WRITTEN PROBLEM —
Set down, exactly as written, only the lines starting with the one that holds "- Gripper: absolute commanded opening" and ending with the one that holds "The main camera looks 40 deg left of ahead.".

EXTRACTED ENTRIES —
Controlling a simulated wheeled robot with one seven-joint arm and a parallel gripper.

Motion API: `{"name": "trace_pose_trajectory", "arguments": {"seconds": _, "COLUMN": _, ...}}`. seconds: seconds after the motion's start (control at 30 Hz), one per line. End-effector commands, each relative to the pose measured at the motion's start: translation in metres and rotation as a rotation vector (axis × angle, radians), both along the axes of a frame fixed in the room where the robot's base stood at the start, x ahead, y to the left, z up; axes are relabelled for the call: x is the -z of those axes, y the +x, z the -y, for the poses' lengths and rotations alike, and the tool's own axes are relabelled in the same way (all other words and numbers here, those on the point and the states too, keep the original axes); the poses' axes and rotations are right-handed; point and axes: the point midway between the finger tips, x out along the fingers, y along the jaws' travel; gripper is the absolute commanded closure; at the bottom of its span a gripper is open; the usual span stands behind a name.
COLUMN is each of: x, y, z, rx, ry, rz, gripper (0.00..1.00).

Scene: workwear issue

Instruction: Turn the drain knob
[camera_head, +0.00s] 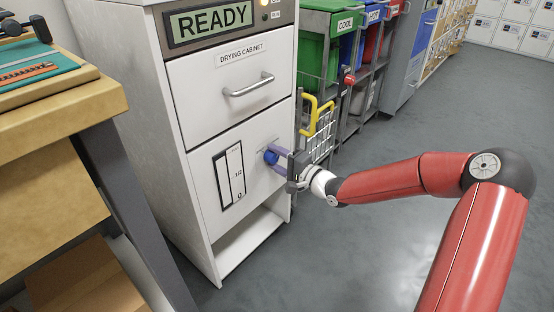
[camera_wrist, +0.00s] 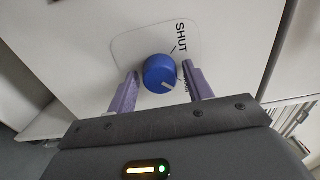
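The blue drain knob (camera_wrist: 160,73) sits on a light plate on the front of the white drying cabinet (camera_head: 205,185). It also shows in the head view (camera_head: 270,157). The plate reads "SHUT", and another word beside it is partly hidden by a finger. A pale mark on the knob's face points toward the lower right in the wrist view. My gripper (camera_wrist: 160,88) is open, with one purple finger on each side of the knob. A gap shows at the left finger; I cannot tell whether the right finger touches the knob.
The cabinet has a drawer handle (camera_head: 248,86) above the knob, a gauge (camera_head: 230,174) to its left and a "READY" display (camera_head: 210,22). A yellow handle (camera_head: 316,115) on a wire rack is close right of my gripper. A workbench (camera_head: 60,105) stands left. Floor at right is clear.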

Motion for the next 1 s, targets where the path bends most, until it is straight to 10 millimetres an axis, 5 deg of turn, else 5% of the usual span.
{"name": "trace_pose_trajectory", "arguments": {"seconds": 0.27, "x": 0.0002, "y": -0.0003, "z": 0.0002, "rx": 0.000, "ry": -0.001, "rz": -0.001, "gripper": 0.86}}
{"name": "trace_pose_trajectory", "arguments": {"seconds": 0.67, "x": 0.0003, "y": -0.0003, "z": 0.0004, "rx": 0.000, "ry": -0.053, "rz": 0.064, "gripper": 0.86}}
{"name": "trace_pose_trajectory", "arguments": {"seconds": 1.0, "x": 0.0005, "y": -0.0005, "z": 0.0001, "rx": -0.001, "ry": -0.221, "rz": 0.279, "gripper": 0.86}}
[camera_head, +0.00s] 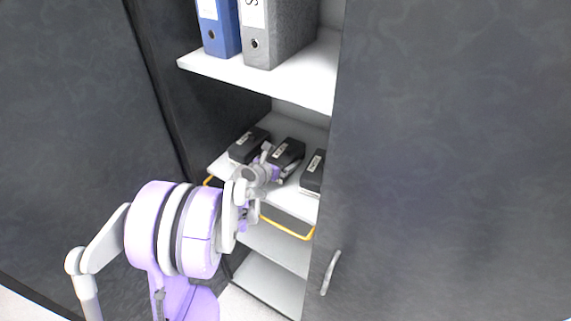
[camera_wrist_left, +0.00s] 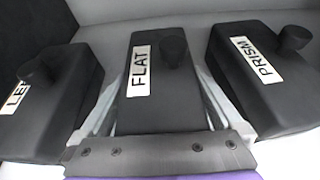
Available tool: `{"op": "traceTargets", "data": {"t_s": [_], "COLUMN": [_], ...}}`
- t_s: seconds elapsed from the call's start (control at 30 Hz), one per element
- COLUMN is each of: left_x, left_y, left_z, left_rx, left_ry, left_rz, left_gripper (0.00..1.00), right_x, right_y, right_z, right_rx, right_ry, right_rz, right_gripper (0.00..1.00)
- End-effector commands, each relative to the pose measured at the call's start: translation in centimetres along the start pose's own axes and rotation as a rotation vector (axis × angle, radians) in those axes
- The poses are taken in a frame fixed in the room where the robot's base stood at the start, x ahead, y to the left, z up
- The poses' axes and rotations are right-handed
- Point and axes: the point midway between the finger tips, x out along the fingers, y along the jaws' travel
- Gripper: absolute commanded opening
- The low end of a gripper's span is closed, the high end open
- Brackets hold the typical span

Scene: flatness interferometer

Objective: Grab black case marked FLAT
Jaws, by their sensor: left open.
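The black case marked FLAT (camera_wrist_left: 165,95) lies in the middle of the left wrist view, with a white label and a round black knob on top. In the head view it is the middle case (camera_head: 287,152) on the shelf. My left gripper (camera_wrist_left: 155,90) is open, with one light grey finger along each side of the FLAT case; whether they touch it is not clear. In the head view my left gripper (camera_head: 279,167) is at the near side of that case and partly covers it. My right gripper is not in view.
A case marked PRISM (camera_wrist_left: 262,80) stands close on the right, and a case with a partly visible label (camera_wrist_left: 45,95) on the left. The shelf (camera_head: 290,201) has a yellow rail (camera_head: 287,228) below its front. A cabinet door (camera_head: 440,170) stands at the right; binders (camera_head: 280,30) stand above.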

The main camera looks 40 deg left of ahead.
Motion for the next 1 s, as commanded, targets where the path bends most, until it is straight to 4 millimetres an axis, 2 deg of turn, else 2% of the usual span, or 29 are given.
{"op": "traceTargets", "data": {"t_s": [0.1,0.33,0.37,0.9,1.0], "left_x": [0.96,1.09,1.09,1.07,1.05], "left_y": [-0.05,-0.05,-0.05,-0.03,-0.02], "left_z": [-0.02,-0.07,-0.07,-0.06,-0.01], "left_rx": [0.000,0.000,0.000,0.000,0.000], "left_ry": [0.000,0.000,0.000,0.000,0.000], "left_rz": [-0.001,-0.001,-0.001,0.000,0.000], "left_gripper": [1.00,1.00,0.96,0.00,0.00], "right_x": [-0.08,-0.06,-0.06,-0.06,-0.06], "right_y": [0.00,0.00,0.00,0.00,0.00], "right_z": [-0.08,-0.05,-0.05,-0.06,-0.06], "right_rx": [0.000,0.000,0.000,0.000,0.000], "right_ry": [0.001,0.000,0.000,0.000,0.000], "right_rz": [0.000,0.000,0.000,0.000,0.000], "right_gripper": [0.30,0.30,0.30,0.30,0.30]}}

...

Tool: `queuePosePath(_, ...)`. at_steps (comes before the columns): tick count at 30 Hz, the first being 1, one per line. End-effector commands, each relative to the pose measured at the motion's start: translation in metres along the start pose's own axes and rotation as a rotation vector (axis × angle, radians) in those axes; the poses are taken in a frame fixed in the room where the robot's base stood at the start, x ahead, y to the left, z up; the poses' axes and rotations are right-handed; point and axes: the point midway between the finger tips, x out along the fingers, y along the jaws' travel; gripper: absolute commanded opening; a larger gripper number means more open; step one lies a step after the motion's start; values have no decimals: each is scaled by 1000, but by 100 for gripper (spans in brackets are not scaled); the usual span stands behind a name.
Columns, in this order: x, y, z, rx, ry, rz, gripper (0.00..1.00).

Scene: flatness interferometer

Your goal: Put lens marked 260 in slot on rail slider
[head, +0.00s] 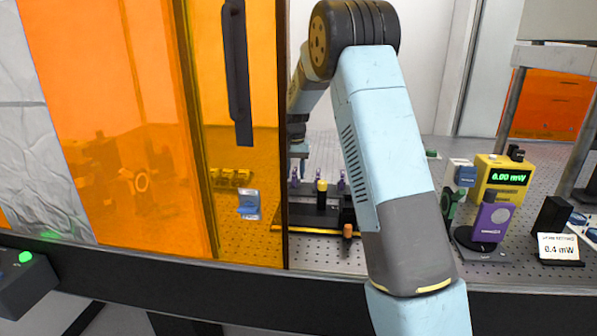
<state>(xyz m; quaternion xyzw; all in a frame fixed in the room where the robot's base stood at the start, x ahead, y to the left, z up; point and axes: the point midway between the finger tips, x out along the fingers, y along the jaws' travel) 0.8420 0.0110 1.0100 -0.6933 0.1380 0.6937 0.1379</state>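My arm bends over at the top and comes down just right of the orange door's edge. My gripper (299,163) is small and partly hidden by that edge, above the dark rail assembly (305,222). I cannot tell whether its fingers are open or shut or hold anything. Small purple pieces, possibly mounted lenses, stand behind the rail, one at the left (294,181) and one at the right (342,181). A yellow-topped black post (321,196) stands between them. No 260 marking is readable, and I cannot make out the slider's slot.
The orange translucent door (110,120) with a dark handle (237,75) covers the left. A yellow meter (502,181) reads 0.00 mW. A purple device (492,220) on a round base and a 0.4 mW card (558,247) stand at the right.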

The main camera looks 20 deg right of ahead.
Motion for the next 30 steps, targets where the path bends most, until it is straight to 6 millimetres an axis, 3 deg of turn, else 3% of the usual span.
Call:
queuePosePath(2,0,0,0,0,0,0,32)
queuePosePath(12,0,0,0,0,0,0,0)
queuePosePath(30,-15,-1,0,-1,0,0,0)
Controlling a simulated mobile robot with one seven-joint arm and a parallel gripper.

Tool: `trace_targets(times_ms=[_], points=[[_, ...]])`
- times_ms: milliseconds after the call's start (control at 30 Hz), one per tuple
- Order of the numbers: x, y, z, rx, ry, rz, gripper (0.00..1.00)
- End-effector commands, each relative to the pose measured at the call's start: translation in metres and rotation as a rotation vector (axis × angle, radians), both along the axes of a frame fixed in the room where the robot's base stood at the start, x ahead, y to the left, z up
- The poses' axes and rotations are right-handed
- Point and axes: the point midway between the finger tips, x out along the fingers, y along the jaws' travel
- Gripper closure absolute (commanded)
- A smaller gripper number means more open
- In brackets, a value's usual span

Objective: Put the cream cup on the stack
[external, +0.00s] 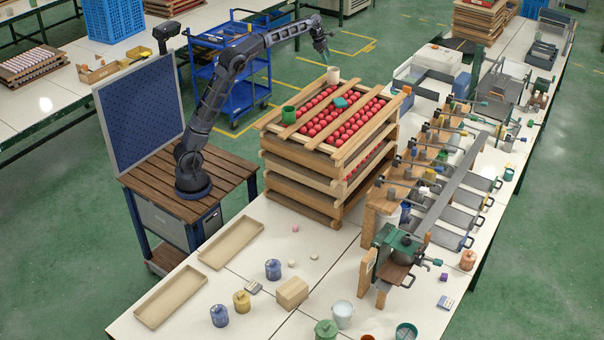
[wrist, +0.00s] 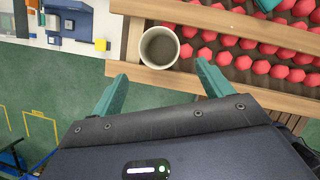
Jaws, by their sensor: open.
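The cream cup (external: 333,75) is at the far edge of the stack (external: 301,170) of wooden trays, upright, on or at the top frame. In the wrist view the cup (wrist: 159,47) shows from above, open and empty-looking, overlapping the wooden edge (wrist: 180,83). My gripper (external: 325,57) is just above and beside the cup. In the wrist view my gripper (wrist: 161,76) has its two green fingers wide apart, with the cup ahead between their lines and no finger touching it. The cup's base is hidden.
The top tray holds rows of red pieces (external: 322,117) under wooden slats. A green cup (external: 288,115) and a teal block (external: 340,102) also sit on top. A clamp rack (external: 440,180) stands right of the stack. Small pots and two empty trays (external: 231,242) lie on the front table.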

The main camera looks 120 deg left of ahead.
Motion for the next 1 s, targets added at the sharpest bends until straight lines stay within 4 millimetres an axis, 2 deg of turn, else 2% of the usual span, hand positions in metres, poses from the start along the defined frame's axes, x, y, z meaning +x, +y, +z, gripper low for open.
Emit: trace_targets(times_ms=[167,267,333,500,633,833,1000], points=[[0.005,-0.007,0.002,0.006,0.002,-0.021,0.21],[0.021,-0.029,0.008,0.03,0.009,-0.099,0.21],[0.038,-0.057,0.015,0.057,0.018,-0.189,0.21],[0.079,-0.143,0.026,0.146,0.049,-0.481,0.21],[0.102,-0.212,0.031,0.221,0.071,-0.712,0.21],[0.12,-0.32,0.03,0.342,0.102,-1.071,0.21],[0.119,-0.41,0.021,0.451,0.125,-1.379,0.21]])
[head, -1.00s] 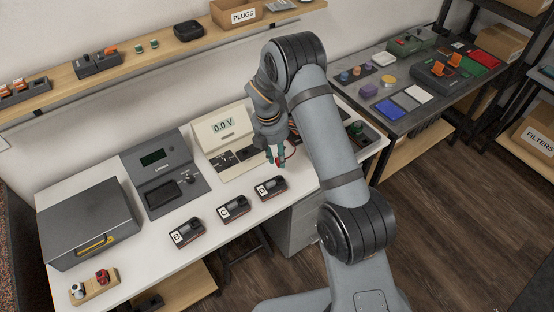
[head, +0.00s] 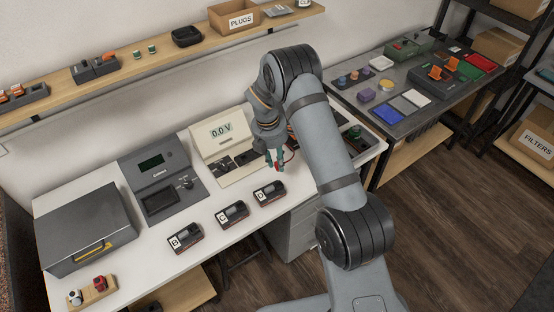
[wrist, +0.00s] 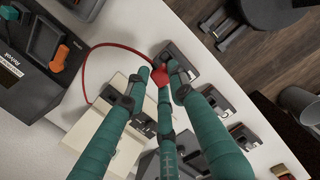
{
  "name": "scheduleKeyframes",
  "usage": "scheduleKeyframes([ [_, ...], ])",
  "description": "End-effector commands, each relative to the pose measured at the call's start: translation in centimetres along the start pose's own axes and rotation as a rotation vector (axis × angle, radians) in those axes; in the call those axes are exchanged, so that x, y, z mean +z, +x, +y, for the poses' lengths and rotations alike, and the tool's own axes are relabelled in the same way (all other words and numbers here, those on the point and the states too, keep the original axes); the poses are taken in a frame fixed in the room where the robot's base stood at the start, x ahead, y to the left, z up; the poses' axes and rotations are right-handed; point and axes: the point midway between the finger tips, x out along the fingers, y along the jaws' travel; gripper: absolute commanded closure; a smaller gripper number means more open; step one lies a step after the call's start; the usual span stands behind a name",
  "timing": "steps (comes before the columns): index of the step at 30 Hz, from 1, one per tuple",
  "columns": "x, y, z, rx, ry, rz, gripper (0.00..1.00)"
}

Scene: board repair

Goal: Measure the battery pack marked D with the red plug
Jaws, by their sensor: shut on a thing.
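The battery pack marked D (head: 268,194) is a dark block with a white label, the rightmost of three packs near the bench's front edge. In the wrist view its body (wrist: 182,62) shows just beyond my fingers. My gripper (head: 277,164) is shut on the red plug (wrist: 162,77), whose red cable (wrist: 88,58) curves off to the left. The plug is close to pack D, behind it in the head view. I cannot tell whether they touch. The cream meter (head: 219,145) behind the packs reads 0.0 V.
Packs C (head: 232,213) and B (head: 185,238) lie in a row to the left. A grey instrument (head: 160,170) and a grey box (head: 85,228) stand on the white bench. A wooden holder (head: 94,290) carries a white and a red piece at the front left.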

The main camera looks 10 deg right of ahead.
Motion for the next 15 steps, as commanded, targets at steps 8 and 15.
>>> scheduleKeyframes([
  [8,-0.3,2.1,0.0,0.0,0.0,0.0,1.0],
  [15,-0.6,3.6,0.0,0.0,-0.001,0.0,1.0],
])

TASK RESPONSE —
- Gripper: absolute commanded opening
- The low end of a gripper's span is closed, the high end open
- Brackets hold the typical span

Scene: flatness interferometer

Objective: Grab black case marked FLAT
Jaws, by their sensor: left open.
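The black case marked FLAT (camera_wrist_left: 165,95) lies in the middle of the left wrist view, with a white label and a round black knob on top. In the head view it is the middle case (camera_head: 287,152) on the shelf. My left gripper (camera_wrist_left: 155,90) is open, with one light grey finger along each side of the FLAT case; whether they touch it is not clear. In the head view my left gripper (camera_head: 279,167) is at the near side of that case and partly covers it. My right gripper is not in view.
A case marked PRISM (camera_wrist_left: 262,80) stands close on the right, and a case with a partly visible label (camera_wrist_left: 45,95) on the left. The shelf (camera_head: 290,201) has a yellow rail (camera_head: 287,228) below its front. A cabinet door (camera_head: 440,170) stands at the right; binders (camera_head: 280,30) stand above.

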The main camera looks 40 deg left of ahead.

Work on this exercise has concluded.